The RTA transit system is pressed for capacity in the downtown Chicago commute market, but has available capacity in the off-peak times and in parts of the region outside of downtown Chicago. Thoughtful market development initiatives can be targeted at growing markets while still being mindful of transit’s limited capital funding.
The RTA has developed several studies related to the transit market in the six-county region, and continues to monitor emerging market opportunities to grow ridership on the existing transit system.
The RTA has prepared summaries of market segments that are promising areas for increasing transit ridership on the existing transit system. The markets currently being monitored include:
Chicago Area Visitor Survey
In August-September 2014, the RTA surveyed over 3,600 people touring the major visitor sites in the Chicago area to better understand how they get around and their attitudes about Chicago’s transit system. The report details the survey findings and provides recommendations for the regional transit agencies to pursue for increased ridership.
The survey results show that transit is well-used by visitors, who find transit convenient and less stressful and costly than driving.
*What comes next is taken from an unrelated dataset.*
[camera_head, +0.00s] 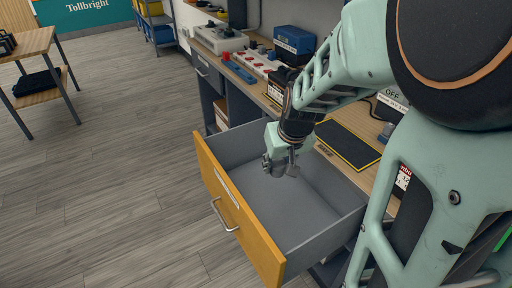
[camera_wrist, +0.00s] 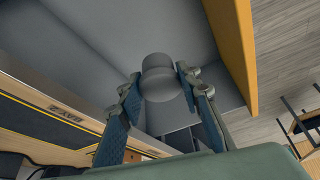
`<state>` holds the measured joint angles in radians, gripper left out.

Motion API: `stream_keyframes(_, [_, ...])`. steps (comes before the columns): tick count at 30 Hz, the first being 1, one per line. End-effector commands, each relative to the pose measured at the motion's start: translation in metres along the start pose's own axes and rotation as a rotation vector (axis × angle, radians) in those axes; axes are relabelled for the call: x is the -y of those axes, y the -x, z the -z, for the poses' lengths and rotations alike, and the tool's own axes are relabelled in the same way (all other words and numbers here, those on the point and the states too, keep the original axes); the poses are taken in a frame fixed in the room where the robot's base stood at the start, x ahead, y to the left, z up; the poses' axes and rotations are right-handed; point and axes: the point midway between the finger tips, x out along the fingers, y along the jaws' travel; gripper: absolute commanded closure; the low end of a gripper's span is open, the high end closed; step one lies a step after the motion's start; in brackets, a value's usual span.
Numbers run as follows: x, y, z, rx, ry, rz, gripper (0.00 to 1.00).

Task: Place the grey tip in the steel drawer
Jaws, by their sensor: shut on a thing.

Residents of the six-county Chicago region who take trips to “see the sights” take multiple trips per year (28% took more than 12 of these trips annually) and therefore represent repeat customers. Visitors from outside of the region also use transit heavily and take many trips during their visit, but expressed some need for additional information.
Market Analysis Study
In 2009, the RTA conducted a market analysis of travel in the six-county region. The study examined the combined responses of 13,000 regional households to the Chicago Metropolitan Agency for Planning (CMAP) Household Travel Tracker survey and a 2009 RTA-commissioned attitudinal survey of riders and non-riders.
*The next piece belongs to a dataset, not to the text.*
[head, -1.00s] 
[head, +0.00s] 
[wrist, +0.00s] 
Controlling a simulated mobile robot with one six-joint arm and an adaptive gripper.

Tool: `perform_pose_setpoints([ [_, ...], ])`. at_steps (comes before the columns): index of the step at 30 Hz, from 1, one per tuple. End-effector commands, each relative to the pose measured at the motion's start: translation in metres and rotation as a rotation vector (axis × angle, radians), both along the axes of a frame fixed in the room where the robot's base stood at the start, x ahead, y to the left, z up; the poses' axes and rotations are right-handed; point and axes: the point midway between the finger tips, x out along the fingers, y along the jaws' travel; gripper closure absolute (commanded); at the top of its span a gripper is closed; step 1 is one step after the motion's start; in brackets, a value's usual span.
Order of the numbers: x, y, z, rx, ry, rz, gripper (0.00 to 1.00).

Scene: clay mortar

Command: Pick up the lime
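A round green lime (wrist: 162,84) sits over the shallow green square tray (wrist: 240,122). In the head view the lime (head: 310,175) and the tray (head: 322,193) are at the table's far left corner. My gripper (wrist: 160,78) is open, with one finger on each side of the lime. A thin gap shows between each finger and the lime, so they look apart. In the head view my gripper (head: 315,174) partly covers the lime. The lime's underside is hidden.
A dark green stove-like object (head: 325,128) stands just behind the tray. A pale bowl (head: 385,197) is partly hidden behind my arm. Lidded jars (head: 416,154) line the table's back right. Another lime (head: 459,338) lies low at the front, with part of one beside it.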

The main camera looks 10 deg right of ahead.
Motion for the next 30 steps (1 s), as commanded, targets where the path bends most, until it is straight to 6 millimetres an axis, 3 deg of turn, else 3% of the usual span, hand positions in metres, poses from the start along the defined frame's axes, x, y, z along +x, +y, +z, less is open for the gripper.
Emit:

The analysis shows that more than 26 million trips are made on an average weekday in our region. The region’s travel patterns are highly geographically dispersed with over 60% of travel occurring within the suburban region. While transit accounts for approximately 6% of all trips, 38% of households in the region report using transit over the course of a regular week. Transit serves a critical role in the region’s economy as it connects people with jobs, serving 14% of work trips. Survey findings indicate a broad base of support for transit investment. This support was even found to be true among those who do not take transit, pointing to the growing appreciation that the general public has for the broad reaching benefits of transit.